What is smart working ? – Definition

Smart working echoes the notions of flexibility and agility now dear to companies and their employees. It revolves around four concepts : space, time, technology, and people.

  • Space : by opting for smart working, the employer no longer restricts employees to the physical limits of the company or a table and a chair. So desk sharing is often the order of the day in this type of organisation. It is essential to get the job done, regardless of where it is done.
  • Time : one of the aims of smart working is to offer greater flexibility by letting employees manage their schedules and timetables as they see fit. This is done without forcing them to deal with everyday issues such as transport times: a win-win strategy.
  • Technology : new technologies are creating new (and more efficient) ways of working together, optimising processes and speeding up projects within the company. That’s why employers should pay attention to this aspect and offer employees nomadic equipment and the right tools to get organised, like Sharvy.
  • Employees : by promoting autonomy, trust, and well-being, employers who opt for smart workplace people are at the heart of their strategies. The company can boost its talent’s satisfaction, commitment, productivity, and retention with these conditions.

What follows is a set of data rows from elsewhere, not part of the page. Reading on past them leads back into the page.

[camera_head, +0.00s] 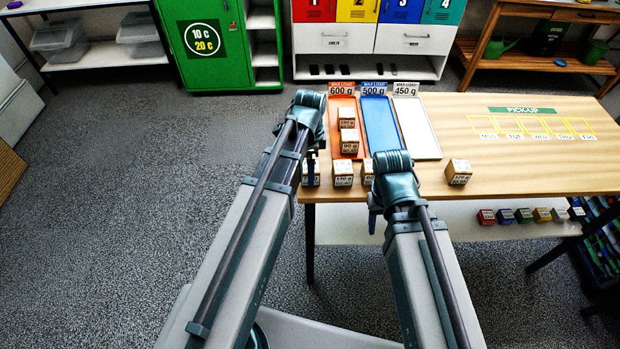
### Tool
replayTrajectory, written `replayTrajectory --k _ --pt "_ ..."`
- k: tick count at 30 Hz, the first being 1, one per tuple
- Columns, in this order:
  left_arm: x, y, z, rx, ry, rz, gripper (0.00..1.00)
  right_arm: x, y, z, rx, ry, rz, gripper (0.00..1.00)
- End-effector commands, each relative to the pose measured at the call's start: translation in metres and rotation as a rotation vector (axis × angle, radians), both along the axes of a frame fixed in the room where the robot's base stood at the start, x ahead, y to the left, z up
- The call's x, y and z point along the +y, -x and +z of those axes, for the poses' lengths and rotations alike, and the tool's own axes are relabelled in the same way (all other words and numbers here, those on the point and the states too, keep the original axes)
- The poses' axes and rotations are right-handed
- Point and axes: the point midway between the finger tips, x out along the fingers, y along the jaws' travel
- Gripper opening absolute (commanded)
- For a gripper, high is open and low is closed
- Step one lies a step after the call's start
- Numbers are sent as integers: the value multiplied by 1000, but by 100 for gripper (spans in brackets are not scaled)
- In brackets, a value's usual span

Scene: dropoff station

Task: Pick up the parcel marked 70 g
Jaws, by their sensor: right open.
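Several small cardboard-brown parcels with white labels stand near the front edge of the wooden table. One parcel (343,174) is left of centre, one (367,172) is partly hidden by my right arm, one (311,174) is beside my left arm, and one (459,172) stands alone at right. Two more, an upper parcel (347,117) and a lower parcel (350,142), are in the orange tray. The labels are too small to tell which reads 70 g. My right gripper (373,212) is open, low at the front edge and mostly hidden by its arm. My left gripper is largely hidden behind its arm.
The orange tray (340,98), blue tray (380,128) and white tray (416,130) carry 600 g, 500 g and 450 g signs. The table's right half (520,180) is mostly clear. Several coloured cubes (523,215) sit on the shelf below.

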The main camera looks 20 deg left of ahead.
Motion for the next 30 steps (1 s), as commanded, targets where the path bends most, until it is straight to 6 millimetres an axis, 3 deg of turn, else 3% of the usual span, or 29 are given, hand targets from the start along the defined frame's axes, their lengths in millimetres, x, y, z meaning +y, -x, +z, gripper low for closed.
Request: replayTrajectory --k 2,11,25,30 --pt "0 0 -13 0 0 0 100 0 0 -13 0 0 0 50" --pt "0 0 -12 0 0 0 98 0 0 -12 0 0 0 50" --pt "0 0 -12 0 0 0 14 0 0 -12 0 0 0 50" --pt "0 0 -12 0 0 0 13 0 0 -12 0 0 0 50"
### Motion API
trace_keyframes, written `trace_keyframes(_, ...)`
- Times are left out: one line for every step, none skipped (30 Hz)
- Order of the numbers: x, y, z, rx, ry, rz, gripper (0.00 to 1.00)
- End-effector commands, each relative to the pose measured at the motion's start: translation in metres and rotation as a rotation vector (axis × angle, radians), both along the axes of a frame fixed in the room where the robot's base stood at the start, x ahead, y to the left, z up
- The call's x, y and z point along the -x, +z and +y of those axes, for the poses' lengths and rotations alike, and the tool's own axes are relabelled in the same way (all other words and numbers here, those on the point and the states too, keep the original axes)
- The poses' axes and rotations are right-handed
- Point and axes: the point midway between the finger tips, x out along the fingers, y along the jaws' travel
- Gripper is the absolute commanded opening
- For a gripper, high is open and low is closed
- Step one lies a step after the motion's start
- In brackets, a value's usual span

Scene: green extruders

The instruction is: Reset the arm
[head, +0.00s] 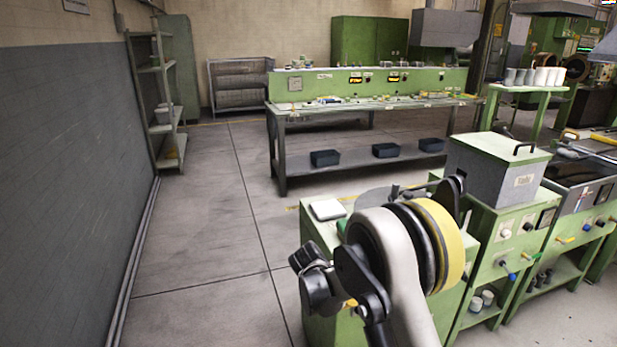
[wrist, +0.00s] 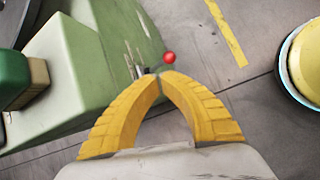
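In the wrist view my gripper (wrist: 160,76) has two curved, ridged yellow fingers. Their tips come together in the middle of the picture with nothing visible between them. My arm (head: 400,270) is folded in the foreground of the head view, in front of a green machine cabinet (head: 316,235). The gripper's fingers cannot be made out clearly in the head view.
A green machine body (wrist: 90,60) lies close to the fingers in the wrist view. A long workbench (head: 372,108) stands behind, with dark bins below. A lidded grey box (head: 495,172) stands on the machines at right. Shelves (head: 160,110) line the left wall. The left floor (head: 205,230) is clear.

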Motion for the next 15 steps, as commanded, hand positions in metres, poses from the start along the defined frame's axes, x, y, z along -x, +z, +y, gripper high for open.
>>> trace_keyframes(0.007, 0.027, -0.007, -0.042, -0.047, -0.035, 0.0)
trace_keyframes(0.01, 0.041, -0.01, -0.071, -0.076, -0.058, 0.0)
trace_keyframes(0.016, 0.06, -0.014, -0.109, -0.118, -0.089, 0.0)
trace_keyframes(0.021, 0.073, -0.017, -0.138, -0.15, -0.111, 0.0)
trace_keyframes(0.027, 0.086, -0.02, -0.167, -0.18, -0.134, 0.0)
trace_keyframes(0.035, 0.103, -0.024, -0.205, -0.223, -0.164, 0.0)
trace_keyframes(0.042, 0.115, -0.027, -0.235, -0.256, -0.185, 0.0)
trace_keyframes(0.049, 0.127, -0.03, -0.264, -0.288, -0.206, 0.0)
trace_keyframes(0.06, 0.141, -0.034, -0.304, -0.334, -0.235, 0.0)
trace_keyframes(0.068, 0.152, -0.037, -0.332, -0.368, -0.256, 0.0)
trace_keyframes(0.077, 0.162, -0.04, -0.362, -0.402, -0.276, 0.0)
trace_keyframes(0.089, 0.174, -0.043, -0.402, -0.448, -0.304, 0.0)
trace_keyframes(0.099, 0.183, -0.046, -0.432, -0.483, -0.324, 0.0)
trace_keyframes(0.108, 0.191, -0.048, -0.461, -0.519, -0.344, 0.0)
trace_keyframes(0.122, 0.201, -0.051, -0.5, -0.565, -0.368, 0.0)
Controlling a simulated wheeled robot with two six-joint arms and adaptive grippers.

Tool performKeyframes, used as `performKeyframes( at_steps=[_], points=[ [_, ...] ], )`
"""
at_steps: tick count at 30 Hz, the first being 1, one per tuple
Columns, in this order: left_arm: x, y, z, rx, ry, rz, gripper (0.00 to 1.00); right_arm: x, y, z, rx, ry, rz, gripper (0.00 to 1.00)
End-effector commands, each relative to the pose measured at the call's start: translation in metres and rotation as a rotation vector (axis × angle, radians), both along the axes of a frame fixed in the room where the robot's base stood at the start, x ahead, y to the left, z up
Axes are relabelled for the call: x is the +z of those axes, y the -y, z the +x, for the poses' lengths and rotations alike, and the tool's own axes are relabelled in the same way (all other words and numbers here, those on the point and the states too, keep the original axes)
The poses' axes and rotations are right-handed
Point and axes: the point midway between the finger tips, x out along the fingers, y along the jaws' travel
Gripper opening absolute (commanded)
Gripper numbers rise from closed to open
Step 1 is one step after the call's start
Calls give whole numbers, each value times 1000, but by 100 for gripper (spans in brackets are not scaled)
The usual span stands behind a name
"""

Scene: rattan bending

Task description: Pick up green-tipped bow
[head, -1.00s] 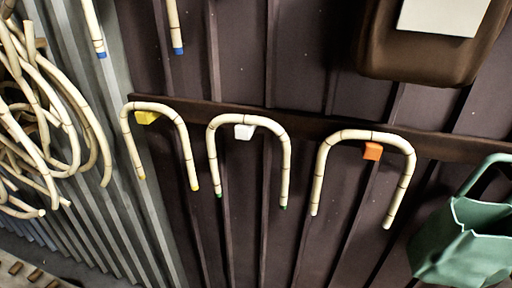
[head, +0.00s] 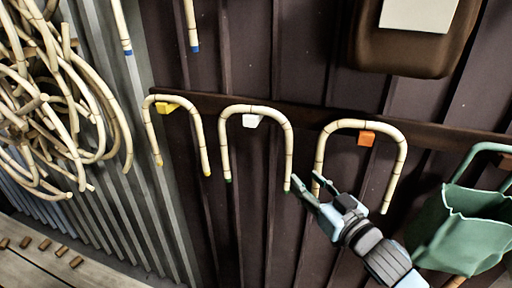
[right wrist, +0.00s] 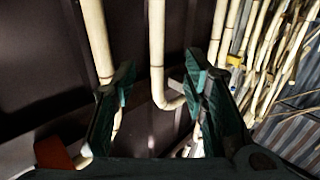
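The green-tipped bow (head: 256,109), a pale upside-down U with green ends, hangs from a white peg (head: 251,121) in the middle of the rail. My right gripper (head: 303,186) is open, close to the lower end of that bow's right leg and to the left leg of the plain-tipped bow beside it. In the right wrist view, the open fingers (right wrist: 160,92) show with the bow's curve (right wrist: 158,85) between them, apart in the picture; contact cannot be told. My left gripper is out of view.
A yellow-tipped bow (head: 180,100) hangs left on a yellow peg. The plain-tipped bow (head: 362,124) hangs right on an orange peg (head: 366,138). A green bag (head: 470,225) is at the right. Loose rattan coils (head: 60,110) fill the left. Blue-tipped poles hang above.

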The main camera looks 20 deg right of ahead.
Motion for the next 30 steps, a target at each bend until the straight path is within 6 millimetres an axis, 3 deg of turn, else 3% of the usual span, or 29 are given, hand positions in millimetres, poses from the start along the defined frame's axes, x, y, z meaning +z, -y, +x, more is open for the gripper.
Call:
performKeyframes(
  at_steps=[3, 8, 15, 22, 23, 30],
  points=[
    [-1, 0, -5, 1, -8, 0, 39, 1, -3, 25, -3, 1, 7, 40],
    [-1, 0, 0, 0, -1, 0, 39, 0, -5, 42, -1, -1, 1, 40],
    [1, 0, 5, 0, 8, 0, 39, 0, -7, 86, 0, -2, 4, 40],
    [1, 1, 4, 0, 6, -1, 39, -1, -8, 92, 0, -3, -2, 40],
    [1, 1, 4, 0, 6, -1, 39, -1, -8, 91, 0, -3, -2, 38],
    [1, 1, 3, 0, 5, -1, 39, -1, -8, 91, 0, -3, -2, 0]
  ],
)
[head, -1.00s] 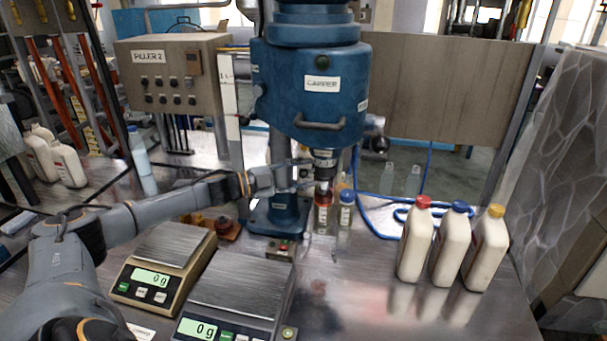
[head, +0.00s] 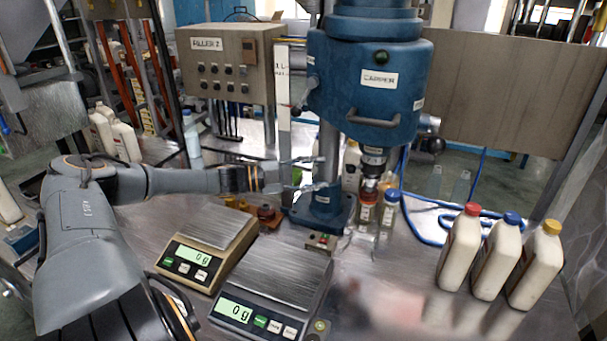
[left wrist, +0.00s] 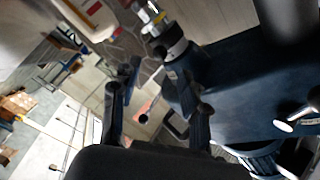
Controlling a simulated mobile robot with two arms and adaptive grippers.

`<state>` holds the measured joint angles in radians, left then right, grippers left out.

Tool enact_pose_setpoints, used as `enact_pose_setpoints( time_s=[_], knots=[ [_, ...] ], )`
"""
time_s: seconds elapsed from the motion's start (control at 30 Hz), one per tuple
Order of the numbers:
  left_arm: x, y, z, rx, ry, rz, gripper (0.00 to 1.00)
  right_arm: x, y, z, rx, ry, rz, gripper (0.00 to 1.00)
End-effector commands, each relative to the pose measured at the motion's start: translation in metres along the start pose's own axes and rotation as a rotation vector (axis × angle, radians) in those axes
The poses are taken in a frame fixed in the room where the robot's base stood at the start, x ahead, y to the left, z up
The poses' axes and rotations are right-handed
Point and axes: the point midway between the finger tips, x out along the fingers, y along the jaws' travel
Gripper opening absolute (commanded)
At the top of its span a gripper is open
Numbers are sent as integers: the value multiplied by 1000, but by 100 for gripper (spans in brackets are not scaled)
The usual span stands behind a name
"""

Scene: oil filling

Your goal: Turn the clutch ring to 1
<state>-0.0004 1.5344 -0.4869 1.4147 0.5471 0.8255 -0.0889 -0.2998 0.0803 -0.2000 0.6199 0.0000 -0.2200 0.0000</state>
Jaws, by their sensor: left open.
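The clutch ring (head: 374,161) is on the dark and silver chuck under the blue capper (head: 370,85). A bottle with a red cap (head: 367,205) stands directly below the chuck. My left gripper (head: 324,174) is open and empty, with its fingers pointing right. It is left of the chuck, apart from it, in front of the capper's column. In the left wrist view the open fingers (left wrist: 158,80) have nothing between them, and a dark and silver cylindrical part (left wrist: 172,45), likely the chuck, lies beyond them. The ring's markings are too small to read.
A blue-capped bottle (head: 388,212) stands right of the red-capped one. Two scales (head: 270,285) (head: 205,240) are in front, both reading 0 g. Three white bottles (head: 495,258) stand at the right. A blue hose (head: 425,238) curls behind them. The filler box (head: 228,68) is at the back left.

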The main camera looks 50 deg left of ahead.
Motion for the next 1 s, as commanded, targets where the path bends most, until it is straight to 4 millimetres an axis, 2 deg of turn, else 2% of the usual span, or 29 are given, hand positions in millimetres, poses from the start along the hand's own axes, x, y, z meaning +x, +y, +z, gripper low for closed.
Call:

What are the advantages of smart working ?

Smart working offers several advantages for both companies and employees.

For employees, smart working offers :

  • Modern working conditions offer greater flexibility.
  • Respect for the balance between employees’ personal and professional lives.
  • Less stress thanks to respect for working hours and schedules.
  • Improved Quality of Life and Working Conditions.

For companies, this new way of organising work means :

  • Better talent retention, thanks to the flexibility offered by smart working.
  • Reduced property costs (linked to space and operational expenses).
  • Reduced absenteeism and improved employee productivity.
  • Fewer geographical limits, which opens up more recruitment opportunities.
  • A significant impact on the employer brand.

Are there any disadvantages of this new practice?

The disadvantages of smart working are inherent in remote working and arise when it is not managed correctly.

On the one hand, for employees, there is isolation. Remote workers may need more social contacts. In the long term, this can affect their morale and motivation and lead to communication and collaboration problems.

On the other hand, there may be difficulties in establishing boundaries. Some employees may find it more difficult to reconcile and separate their professional and personal lives. While at first sight, one of the most significant advantages of smart working is its flexibility, it can be a double-edged sword and lead to certain excesses. Particularly when respecting rest periods, overtime, and the right to disconnect when teleworking.

For the company, one of the main drawbacks is the fear of having little control over resources and employee productivity. However, it is essential to remember that this model is based on trust and achieving objectives. Consequently, and well before implementing smart working, both parties (employers and employees) should discuss the subject, but above all, their fears, expectations, objectives, and the trust they should place in each other.